Published: 2025, Last Modified: 09 Nov 2025ICASSP 2025EveryoneRevisionsBibTeXCC BY-SA 4.0

Abstract: Although diffusion models advance condition-based visual generation, they suffer from speed and cost issues, unlike faster AutoRegressive methods that are limited in performance. To address these, we introduce the Stable Control Visual AutoRegressive Model (SCVAR). SCVAR ensures stable control by aligning visual conditions on multiple scales. Rather than unfolding the 2D image into a 1D raster, SCVAR decouples it into multiple scales. This shifts the sequential representation in SCVAR from tokens to scales, satisfying the unidirectional dependency of the AR model while preserving the 2D structure of the image.
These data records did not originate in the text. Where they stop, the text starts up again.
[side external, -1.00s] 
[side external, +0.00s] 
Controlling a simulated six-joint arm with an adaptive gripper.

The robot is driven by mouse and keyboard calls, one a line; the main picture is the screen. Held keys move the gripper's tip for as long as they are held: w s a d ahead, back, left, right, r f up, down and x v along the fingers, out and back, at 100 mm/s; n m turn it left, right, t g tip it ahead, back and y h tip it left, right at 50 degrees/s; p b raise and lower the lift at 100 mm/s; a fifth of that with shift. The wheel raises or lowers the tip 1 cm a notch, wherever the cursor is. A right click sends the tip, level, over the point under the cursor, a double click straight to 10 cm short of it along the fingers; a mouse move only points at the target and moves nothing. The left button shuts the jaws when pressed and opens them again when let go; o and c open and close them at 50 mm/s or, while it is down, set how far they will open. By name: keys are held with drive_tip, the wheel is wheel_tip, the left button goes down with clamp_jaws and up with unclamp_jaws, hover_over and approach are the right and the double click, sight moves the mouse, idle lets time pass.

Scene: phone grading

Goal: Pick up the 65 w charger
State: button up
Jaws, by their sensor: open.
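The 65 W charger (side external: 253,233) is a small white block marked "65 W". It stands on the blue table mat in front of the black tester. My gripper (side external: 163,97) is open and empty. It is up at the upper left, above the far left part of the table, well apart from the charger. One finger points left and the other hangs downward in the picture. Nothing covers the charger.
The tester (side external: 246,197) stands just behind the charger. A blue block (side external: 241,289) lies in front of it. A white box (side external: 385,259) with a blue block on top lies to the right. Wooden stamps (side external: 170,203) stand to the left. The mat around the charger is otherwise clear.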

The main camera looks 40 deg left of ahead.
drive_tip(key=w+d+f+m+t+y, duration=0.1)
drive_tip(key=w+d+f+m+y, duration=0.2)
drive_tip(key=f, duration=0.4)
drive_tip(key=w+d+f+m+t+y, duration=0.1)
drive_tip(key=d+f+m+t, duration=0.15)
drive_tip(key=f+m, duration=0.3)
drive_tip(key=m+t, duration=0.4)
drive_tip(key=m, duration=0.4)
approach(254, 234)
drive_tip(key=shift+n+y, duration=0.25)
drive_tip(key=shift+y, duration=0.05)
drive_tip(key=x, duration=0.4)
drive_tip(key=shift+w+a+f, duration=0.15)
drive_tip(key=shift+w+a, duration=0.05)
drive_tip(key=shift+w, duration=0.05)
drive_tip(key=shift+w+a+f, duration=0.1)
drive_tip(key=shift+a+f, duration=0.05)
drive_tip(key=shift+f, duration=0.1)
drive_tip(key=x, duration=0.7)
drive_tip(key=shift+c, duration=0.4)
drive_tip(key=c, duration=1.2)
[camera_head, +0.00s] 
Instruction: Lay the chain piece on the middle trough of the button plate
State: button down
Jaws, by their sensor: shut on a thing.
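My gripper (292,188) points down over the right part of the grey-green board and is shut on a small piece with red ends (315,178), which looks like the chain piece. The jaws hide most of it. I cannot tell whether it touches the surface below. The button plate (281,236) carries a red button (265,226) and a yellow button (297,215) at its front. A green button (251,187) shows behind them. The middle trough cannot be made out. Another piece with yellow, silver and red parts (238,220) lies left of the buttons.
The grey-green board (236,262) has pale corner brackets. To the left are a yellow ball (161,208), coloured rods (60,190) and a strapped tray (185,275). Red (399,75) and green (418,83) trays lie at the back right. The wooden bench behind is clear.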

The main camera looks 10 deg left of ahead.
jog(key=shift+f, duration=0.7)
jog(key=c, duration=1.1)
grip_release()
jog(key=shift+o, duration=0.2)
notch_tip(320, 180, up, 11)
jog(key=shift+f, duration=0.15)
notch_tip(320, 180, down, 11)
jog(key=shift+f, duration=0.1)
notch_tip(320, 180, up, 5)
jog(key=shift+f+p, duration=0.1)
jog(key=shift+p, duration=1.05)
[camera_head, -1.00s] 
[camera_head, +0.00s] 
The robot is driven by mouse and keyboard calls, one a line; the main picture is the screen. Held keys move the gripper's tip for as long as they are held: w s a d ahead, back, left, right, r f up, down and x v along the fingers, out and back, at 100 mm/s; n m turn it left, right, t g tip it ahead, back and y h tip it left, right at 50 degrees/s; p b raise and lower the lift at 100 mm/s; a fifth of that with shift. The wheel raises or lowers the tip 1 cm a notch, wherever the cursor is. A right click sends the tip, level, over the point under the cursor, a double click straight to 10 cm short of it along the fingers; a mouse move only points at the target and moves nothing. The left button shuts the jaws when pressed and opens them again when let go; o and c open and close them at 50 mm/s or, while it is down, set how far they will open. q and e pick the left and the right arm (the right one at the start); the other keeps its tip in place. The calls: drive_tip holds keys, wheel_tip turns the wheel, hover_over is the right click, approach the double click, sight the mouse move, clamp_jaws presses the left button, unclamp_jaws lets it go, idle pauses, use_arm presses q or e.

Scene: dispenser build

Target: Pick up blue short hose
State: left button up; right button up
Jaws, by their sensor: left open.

Compared to indiscriminate conditional guidance, cross-scale alignment provides more precise constraints, enabling SCVAR to achieve state-of-the-art performance in experiments against diffusion models, with 10x faster generation speed. The decoupled condition also reduces training costs. Compared to end-to-end conditional computation, experiments demonstrate that SCVAR matches performance with only 40% additional parameters.